An investigator submits a complex fraud case to the platform's analytics layer. Within seconds, four different AI providers have each analysed the data independently. Their outputs are compared: three providers agree on the primary pattern; one identifies a secondary anomaly the others missed. The analyst gets a richer picture than any single AI model could provide, with built-in cross-validation and a cost tracker showing the total spend for the analysis.

The Analytics domain is the intelligence layer of the platform. It executes analysis requests across multiple AI providers in parallel, runs custom Python analytics scripts in a secure browser sandbox, and provides pre-built templates for common investigation patterns.

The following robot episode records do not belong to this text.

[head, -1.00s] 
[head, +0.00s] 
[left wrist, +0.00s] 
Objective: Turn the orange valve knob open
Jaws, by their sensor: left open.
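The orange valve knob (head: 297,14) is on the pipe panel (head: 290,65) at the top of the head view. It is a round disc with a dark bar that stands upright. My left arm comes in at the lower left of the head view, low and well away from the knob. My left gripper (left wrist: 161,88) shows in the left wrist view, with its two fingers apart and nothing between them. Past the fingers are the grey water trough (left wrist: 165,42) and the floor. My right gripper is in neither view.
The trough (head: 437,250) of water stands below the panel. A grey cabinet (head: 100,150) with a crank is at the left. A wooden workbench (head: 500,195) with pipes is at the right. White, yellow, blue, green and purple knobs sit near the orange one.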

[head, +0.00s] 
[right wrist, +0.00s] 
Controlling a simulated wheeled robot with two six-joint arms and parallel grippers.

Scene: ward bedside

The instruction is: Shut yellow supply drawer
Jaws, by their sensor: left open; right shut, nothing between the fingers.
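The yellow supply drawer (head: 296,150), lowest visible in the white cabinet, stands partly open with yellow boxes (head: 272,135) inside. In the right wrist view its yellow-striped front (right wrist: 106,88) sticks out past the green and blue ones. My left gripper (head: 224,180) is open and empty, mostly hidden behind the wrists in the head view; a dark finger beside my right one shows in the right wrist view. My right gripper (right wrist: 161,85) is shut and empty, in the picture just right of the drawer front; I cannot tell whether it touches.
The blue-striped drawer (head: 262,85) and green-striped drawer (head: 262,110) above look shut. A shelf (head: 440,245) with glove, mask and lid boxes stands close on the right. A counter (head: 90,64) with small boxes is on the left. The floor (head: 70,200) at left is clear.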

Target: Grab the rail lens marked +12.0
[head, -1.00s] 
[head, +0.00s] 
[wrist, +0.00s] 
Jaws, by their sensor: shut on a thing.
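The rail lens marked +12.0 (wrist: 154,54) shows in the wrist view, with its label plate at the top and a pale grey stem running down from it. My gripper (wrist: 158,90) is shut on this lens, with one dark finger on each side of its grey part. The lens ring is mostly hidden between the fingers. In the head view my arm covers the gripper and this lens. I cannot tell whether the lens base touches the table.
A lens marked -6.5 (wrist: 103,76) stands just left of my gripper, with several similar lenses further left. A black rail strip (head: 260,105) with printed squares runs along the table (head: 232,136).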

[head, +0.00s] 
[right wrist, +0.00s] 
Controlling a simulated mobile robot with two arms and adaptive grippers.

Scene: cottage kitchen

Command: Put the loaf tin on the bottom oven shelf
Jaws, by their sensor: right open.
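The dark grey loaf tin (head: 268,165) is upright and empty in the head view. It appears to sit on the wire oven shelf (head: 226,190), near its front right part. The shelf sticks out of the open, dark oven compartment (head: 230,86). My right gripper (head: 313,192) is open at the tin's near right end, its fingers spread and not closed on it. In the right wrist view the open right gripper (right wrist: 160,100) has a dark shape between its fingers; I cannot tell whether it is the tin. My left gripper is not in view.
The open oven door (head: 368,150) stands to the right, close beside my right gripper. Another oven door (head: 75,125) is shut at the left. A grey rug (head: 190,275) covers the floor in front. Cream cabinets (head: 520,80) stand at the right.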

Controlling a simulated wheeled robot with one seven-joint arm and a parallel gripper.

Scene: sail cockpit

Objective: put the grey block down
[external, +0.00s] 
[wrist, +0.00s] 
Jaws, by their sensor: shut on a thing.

Cost controls, provider performance comparison, and per-investigation spend tracking give organisations full visibility into how AI resources are being used.

Key Features#

  • Multi-AI Analysis: Executes analysis requests across multiple AI providers in parallel, providing diverse perspectives and consensus-based insights for investigation data.
  • Client-Side Analytics Execution: Runs custom Python analytics scripts safely in the browser sandbox, enabling advanced data analysis without server-side code execution risks.
  • Pre-Built Analytics Templates: A library of ready-to-use analysis templates for common investigation patterns, with support for custom templates and tagging.
  • Usage Tracking and Cost Monitoring: Real-time tracking of AI token usage and costs by organisation, with configurable daily budget limits and alerts.
  • Provider Performance Comparison: Dashboard metrics comparing AI provider response quality, latency, and cost to optimise provider selection.
  • Investigation Cost Analytics: Tracks analytics spending per investigation for budget management and resource allocation decisions.
  • Rate Limiting and Budget Controls: Multiple mechanisms prevent runaway costs including daily budget limits, concurrent analysis caps, and pre-analysis cost estimation.
  • Audit Logging: All analytics operations are logged for compliance tracking with full audit trail capabilities.
  • Resilient Multi-Provider Architecture: Individual provider failures do not block the overall analysis; results from available providers are still returned.
  • Customisable Analysis Templates: Organisations can create, tag, and manage their own analysis templates alongside the platform's built-in library.

Use Cases#

Law enforcement investigators submit case data for multi-AI analysis, receiving insights from multiple providers that are compared and synthesised to identify patterns that a single provider might miss, particularly useful for novel modus operandi not well-represented in any single training dataset.

Data analysts use the client-side Python execution environment to run custom analytics scripts on investigation data directly in the browser, with full sandboxing ensuring that custom code cannot access or exfiltrate platform data.

Financial crime units monitor their AI usage costs through real-time dashboards, set daily budget limits per investigation type, and receive alerts when spending approaches configured thresholds, keeping analytical costs proportionate to case value.

Intelligence agency administrators compare AI provider performance metrics across analysis types to make informed decisions about which providers to activate for specific operational workloads, balancing cost, quality, and data residency requirements.

Integration#

The Analytics domain works with the Investigation domain for case context, the Evidence domain for data input, and the Visualisation domain to present AI-powered insights throughout the investigation lifecycle.

Open Standards#

  • GraphQL (June 2018 specification): All analytics queries, mutations, and data types are exposed through a strongly typed GraphQL API, enabling introspection, parallel provider queries, and structured result aggregation.
  • JSON (RFC 8259): Analysis parameters, results, metric configurations, dashboard widget positions, and event payloads are all serialised as JSON, with JSONB used for efficient persistence and querying in PostgreSQL.
  • JWT (RFC 7519) / OAuth 2.0 Bearer Tokens (RFC 6750): Every analytics endpoint requires a verified Bearer JWT; sandbox-audience tokens are explicitly segregated from live-audience tokens, enforcing least-privilege access to AI provider results and cost data.
  • WebSocket Protocol (RFC 6455): Real-time analytics events (case updates, alert triggers, metric recalculations) are broadcast to dashboard clients over WebSocket via Cloudflare Durable Objects.
  • ISO 8601 / RFC 3339 Timestamps: All temporal fields, metric calculation periods, event timestamps, temporal decay scores, and audit records, are stored and serialised as UTC ISO 8601 datetime strings.
  • UUID (RFC 4122): All analytics entities (metrics, dashboards, widgets, analysis jobs, organisations) are identified by version-4 UUIDs, ensuring collision-free identifiers across multi-tenant deployments.
  • W3C Trace Context: Usage metering records an optional W3C trace ID against each API request and GraphQL operation, enabling distributed tracing correlation across the analytics pipeline.